■ **Brief**:
Count lines holding the string "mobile" in the data that follows. Reply with one number only.

■ **Excerpt from a dataset**:
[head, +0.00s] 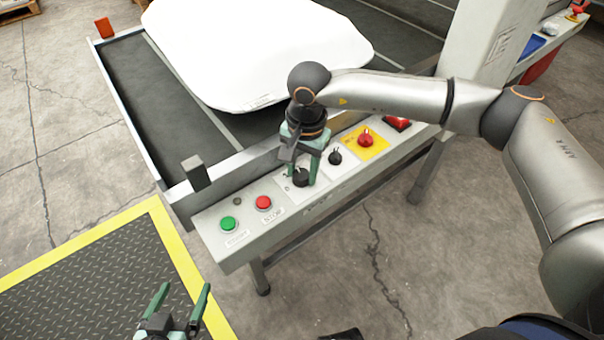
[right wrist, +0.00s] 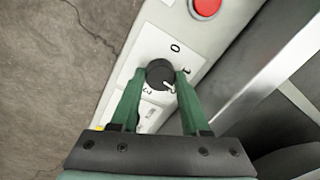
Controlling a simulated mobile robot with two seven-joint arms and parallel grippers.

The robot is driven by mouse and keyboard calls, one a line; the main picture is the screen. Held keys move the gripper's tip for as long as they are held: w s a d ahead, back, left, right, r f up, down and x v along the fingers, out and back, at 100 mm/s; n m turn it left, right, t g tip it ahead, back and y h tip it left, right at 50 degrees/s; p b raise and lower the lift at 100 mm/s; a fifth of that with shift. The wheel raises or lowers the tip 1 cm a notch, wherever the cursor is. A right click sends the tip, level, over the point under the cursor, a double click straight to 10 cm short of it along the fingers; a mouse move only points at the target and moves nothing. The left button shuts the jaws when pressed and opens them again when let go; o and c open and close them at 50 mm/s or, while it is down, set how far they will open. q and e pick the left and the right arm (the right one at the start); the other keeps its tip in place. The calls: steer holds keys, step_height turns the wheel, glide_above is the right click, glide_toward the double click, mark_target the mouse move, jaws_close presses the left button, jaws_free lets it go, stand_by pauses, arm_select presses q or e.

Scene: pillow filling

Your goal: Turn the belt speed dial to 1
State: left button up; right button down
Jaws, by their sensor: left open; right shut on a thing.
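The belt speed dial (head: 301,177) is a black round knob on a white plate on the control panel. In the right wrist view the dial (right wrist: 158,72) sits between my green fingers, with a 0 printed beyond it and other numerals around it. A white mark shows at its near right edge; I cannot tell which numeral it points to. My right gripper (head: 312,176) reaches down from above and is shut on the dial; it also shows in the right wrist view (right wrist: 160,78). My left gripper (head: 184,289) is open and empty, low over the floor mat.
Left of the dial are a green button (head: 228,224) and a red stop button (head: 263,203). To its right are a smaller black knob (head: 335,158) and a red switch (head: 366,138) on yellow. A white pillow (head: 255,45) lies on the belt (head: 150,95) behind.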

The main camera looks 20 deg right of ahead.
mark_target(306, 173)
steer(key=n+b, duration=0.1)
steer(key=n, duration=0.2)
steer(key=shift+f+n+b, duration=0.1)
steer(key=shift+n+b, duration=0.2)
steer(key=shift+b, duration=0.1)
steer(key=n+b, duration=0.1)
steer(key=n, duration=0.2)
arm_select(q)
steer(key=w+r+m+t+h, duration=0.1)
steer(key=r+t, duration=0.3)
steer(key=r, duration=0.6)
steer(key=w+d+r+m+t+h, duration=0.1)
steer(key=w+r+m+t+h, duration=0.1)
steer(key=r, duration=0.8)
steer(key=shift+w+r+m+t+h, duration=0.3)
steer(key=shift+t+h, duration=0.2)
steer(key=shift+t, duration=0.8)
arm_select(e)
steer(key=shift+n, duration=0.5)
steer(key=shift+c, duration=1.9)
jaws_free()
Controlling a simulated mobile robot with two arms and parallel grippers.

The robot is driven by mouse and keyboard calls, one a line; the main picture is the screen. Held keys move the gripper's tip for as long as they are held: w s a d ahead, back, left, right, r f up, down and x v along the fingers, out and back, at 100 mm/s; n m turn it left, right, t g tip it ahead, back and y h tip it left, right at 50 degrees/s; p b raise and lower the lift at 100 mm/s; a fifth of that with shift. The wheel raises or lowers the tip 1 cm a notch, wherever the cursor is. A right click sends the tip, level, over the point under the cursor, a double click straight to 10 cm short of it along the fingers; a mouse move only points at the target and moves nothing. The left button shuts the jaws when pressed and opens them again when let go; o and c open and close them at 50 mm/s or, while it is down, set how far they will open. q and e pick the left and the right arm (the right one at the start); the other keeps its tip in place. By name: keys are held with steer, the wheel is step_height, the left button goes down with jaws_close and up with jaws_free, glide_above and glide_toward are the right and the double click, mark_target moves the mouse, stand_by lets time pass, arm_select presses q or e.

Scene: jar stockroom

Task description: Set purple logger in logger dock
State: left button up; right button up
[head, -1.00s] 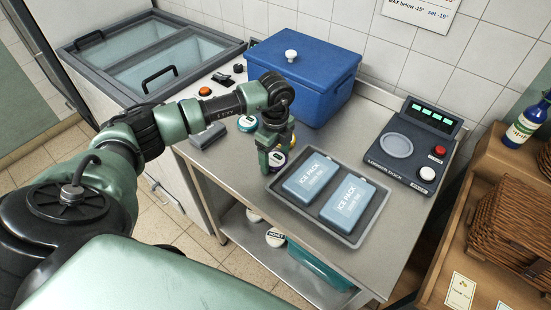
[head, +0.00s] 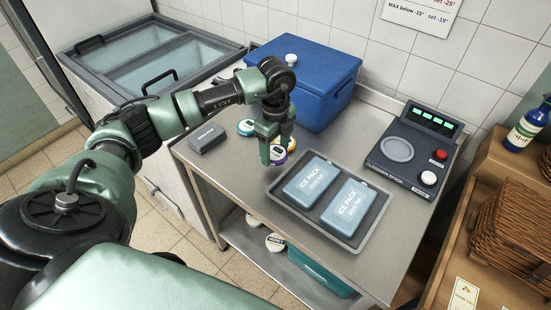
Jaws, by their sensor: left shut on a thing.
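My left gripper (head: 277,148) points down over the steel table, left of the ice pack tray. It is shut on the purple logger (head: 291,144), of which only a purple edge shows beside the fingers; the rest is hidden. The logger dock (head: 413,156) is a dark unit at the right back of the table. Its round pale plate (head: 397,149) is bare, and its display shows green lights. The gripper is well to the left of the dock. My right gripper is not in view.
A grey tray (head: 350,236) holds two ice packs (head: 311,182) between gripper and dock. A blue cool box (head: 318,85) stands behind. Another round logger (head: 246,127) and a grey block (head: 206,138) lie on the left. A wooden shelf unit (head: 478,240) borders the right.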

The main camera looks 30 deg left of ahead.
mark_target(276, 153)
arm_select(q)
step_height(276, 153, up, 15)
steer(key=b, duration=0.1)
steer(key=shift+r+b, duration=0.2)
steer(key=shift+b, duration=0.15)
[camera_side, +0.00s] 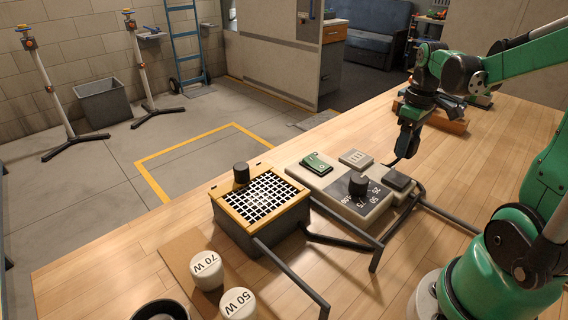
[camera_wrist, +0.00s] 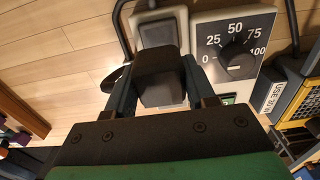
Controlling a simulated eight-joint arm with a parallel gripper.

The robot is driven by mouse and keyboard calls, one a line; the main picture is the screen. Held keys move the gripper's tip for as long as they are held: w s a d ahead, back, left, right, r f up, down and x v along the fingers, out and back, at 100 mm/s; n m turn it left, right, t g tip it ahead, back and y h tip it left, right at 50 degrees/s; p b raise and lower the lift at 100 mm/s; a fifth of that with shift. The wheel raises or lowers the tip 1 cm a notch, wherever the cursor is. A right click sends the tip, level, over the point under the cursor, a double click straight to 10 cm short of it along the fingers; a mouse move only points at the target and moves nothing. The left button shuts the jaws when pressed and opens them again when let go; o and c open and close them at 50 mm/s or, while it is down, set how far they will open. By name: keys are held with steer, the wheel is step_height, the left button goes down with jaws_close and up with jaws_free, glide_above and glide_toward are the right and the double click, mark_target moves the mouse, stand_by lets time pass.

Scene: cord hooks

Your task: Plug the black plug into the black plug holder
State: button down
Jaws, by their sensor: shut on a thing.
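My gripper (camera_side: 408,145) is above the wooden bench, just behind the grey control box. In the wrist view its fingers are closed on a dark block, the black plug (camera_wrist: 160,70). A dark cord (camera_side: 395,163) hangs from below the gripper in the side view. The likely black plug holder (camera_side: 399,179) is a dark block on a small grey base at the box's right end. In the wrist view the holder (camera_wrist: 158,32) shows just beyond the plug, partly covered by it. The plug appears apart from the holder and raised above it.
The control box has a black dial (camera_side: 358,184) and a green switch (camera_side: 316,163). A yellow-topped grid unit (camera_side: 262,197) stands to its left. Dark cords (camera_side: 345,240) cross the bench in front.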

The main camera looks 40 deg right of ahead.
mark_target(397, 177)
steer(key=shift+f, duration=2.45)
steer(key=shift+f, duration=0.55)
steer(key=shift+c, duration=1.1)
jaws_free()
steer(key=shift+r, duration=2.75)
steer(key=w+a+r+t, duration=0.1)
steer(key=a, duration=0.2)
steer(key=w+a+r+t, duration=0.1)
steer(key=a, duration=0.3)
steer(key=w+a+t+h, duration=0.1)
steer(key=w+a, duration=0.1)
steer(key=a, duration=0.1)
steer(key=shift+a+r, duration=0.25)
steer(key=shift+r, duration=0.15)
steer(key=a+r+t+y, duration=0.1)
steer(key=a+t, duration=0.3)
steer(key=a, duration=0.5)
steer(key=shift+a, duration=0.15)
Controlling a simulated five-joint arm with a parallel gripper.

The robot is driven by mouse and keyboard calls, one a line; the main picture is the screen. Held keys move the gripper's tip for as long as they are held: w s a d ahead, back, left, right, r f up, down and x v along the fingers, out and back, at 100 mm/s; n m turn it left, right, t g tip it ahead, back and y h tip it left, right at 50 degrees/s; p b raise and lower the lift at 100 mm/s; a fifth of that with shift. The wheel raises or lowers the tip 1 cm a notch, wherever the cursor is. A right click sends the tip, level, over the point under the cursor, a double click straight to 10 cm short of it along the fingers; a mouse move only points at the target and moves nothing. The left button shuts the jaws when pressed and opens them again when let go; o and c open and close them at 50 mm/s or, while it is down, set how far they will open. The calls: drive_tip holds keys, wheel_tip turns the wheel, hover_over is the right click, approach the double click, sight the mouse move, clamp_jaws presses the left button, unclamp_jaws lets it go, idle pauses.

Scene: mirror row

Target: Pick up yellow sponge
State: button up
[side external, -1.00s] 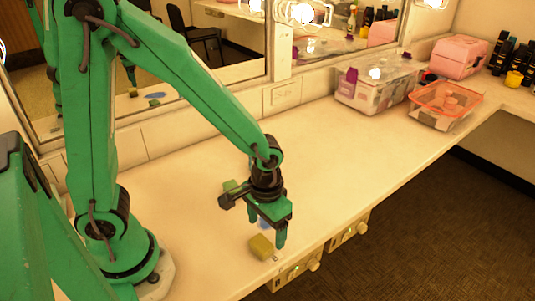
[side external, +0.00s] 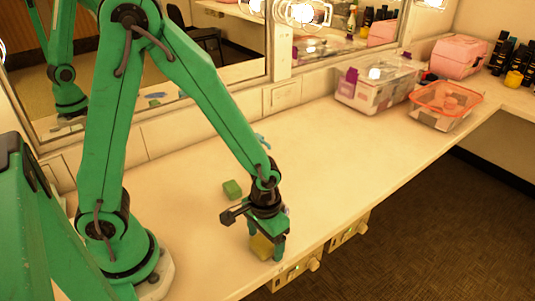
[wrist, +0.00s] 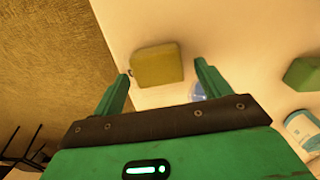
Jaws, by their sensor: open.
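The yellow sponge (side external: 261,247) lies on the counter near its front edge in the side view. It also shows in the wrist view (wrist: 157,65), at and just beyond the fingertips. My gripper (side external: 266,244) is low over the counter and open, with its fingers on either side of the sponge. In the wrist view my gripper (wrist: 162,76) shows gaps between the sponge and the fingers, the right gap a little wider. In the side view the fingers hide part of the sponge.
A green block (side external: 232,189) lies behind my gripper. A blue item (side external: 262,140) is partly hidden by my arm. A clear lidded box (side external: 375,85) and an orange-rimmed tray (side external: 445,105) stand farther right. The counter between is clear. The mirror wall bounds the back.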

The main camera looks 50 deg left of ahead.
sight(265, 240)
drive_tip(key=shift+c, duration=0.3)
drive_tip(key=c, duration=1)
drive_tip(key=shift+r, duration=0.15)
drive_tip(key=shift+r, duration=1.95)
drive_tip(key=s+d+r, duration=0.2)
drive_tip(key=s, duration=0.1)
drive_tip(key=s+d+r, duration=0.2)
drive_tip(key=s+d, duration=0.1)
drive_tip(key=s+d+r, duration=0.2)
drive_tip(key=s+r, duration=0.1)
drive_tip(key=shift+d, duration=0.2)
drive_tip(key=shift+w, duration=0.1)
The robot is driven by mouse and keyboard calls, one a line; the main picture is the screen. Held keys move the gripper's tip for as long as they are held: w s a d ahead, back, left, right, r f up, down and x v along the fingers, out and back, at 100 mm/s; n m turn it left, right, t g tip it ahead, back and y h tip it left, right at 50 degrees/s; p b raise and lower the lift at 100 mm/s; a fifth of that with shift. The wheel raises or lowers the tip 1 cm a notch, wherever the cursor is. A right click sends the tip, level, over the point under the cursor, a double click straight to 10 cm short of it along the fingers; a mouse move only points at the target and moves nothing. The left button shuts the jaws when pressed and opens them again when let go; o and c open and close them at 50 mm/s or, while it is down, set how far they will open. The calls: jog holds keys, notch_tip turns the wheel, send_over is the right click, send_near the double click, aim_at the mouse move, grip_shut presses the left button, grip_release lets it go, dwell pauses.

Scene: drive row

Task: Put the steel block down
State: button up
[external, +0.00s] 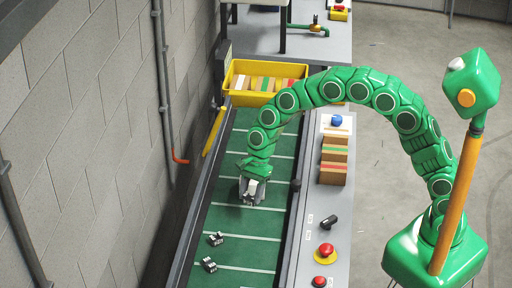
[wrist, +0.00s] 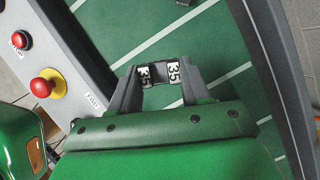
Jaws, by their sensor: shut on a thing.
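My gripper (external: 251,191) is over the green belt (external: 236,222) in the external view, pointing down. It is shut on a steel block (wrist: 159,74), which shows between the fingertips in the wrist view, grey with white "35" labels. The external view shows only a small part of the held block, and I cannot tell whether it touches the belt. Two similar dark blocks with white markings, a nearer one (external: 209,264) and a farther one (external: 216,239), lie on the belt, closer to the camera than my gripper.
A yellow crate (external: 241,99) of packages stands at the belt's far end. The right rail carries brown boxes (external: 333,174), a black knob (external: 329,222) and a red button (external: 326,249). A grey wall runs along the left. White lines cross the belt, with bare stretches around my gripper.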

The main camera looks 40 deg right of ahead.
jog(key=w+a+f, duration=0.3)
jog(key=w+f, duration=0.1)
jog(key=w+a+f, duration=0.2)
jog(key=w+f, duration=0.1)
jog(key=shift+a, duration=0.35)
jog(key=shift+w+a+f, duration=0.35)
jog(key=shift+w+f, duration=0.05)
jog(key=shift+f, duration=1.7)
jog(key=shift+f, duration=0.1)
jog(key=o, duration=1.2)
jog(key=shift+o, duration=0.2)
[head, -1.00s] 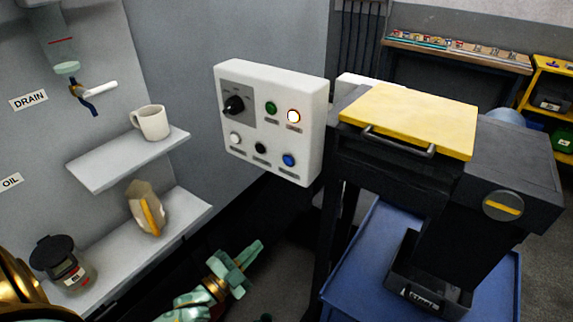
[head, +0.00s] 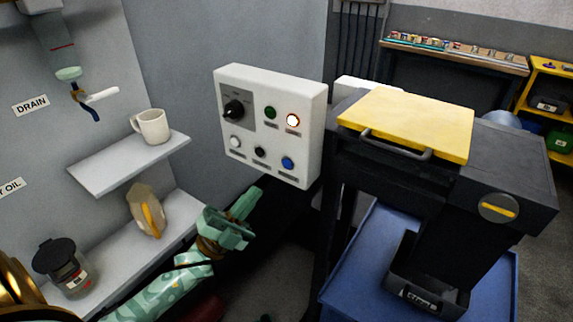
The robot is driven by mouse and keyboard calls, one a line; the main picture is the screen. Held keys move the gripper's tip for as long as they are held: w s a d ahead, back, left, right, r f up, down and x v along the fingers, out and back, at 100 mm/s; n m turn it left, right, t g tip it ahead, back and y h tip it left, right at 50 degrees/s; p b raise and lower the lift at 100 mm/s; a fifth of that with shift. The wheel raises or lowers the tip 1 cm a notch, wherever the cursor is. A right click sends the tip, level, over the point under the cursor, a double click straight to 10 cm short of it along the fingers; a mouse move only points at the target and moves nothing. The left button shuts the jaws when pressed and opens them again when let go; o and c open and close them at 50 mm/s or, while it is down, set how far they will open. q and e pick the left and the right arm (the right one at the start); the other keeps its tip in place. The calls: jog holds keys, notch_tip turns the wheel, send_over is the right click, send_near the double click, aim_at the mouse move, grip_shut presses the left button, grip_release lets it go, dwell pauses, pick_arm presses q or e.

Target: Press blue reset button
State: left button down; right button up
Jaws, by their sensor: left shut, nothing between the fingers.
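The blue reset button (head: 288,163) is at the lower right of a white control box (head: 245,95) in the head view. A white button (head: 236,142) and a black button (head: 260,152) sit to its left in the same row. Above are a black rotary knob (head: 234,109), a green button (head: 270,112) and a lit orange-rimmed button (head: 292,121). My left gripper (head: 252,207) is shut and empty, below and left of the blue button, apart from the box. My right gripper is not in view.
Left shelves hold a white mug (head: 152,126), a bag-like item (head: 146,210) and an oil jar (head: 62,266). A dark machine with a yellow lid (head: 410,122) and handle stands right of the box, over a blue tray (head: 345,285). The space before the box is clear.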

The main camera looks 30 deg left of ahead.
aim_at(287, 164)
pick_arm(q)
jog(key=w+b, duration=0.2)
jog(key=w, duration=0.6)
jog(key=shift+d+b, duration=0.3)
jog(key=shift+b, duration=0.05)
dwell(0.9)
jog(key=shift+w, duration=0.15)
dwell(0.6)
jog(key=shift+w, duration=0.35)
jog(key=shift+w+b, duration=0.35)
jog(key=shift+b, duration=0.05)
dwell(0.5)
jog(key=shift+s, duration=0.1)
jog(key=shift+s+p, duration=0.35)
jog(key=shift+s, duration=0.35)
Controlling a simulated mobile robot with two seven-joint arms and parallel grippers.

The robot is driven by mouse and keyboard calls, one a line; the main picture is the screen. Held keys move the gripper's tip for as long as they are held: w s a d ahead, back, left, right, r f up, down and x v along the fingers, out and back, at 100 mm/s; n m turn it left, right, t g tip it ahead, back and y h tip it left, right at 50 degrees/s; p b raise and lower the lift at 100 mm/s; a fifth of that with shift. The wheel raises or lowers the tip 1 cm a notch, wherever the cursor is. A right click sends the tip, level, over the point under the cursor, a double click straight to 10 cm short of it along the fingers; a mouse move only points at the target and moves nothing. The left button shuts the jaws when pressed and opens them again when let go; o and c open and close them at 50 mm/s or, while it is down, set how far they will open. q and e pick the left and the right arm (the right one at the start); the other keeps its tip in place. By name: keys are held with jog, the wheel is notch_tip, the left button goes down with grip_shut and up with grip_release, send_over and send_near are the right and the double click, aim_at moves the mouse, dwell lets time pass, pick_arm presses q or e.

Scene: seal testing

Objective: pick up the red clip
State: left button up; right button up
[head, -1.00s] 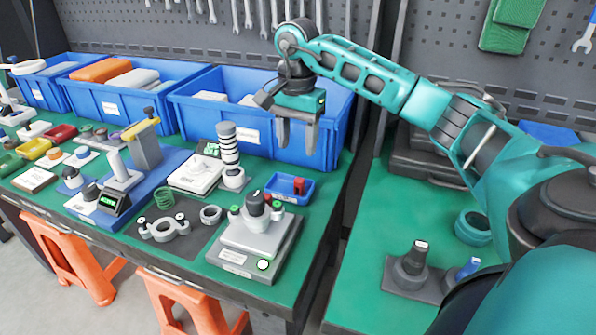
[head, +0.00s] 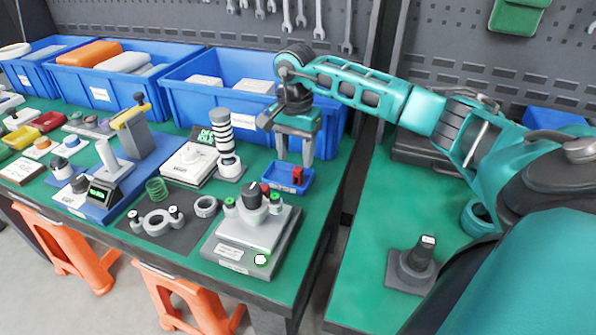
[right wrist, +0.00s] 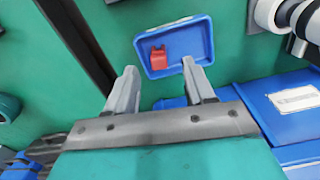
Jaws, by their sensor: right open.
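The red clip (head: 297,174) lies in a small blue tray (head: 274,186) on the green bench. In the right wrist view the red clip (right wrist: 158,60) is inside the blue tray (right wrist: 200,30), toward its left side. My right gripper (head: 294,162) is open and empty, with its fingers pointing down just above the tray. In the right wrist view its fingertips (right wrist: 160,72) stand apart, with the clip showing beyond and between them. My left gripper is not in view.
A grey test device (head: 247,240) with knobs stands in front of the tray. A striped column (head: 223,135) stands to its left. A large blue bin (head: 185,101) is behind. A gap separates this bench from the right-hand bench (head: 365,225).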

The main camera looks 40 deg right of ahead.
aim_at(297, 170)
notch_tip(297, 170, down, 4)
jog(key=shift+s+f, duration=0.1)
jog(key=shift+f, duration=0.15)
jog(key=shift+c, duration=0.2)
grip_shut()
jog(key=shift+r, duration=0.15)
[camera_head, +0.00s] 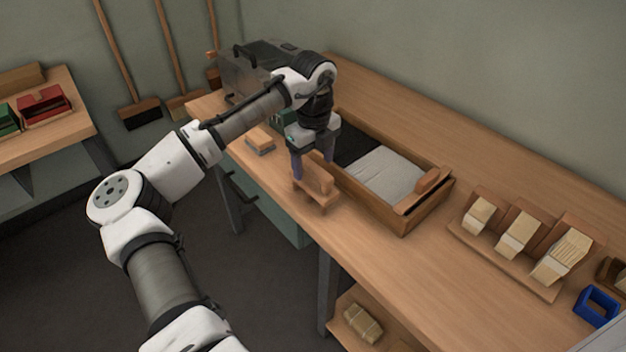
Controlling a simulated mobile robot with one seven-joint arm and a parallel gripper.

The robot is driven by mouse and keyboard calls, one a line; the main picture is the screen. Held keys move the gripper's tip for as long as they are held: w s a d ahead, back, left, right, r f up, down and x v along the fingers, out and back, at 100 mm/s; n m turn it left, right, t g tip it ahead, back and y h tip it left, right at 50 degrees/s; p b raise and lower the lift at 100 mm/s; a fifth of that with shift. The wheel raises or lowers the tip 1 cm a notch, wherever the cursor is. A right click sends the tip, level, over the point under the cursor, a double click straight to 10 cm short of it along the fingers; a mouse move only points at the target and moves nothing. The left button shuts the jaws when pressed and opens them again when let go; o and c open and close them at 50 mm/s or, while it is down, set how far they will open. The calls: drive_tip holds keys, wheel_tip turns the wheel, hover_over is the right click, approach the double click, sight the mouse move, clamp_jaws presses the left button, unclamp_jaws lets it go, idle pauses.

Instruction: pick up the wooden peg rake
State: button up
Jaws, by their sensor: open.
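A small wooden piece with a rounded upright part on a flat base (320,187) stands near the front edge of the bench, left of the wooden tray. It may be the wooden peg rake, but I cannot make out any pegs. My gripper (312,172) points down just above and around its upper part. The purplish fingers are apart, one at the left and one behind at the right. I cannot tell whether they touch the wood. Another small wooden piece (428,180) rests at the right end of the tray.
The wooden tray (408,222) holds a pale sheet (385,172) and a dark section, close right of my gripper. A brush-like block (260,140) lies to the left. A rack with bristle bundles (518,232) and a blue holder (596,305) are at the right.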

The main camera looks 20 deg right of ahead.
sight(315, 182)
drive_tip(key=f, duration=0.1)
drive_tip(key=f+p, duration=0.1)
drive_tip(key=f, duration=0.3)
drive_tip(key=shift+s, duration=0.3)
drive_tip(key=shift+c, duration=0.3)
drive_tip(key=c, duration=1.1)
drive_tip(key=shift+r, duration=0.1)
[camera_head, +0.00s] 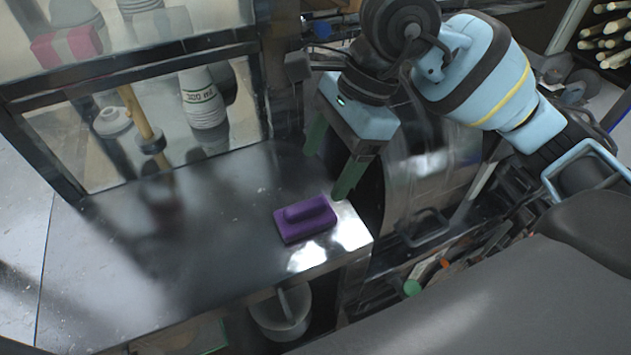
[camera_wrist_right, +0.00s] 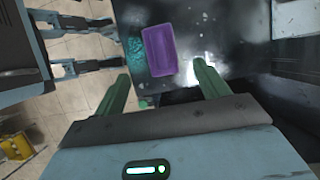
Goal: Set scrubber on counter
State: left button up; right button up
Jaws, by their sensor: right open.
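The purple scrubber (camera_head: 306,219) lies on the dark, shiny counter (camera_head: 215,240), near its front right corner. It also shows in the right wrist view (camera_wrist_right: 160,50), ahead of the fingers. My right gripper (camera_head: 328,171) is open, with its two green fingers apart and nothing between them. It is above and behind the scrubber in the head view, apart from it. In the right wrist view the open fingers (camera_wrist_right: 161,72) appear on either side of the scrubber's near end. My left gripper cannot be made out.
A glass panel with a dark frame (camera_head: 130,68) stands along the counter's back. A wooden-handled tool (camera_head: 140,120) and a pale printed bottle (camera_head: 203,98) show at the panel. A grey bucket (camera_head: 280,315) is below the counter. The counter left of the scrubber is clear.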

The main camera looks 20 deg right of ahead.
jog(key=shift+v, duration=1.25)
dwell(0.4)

■ **The answer**:
4